[start]
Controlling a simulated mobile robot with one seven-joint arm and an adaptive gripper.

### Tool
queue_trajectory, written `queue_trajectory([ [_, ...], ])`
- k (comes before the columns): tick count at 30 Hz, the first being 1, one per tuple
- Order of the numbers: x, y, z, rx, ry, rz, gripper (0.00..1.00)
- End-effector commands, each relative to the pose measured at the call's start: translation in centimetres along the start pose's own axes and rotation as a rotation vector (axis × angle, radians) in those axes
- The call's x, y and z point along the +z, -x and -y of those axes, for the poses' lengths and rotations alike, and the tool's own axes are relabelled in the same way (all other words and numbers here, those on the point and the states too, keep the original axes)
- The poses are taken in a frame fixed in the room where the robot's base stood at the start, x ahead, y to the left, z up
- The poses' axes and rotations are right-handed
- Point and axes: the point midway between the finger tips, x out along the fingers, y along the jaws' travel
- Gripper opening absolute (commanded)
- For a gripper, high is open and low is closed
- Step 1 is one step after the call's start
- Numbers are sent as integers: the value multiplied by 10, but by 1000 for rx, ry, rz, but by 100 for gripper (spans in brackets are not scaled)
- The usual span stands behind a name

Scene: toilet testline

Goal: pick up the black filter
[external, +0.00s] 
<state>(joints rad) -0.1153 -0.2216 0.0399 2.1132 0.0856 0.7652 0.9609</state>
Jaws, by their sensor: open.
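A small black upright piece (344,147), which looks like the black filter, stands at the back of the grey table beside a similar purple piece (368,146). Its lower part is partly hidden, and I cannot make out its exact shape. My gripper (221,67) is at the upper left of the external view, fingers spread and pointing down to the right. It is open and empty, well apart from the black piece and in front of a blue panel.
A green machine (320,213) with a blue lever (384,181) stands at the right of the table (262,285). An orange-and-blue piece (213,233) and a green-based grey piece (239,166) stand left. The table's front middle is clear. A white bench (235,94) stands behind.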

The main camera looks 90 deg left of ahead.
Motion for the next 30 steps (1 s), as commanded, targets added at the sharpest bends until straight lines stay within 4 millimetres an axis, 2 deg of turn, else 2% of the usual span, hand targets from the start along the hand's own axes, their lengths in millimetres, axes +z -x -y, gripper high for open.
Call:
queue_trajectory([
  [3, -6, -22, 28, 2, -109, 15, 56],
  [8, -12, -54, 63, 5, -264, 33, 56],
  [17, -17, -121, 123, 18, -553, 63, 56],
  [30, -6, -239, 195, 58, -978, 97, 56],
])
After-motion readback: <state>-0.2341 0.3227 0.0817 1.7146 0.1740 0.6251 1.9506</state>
[end]
> [Job] Some lines of the data above may hold the word "high"; report how many do, and nothing else.

> [The solution] 2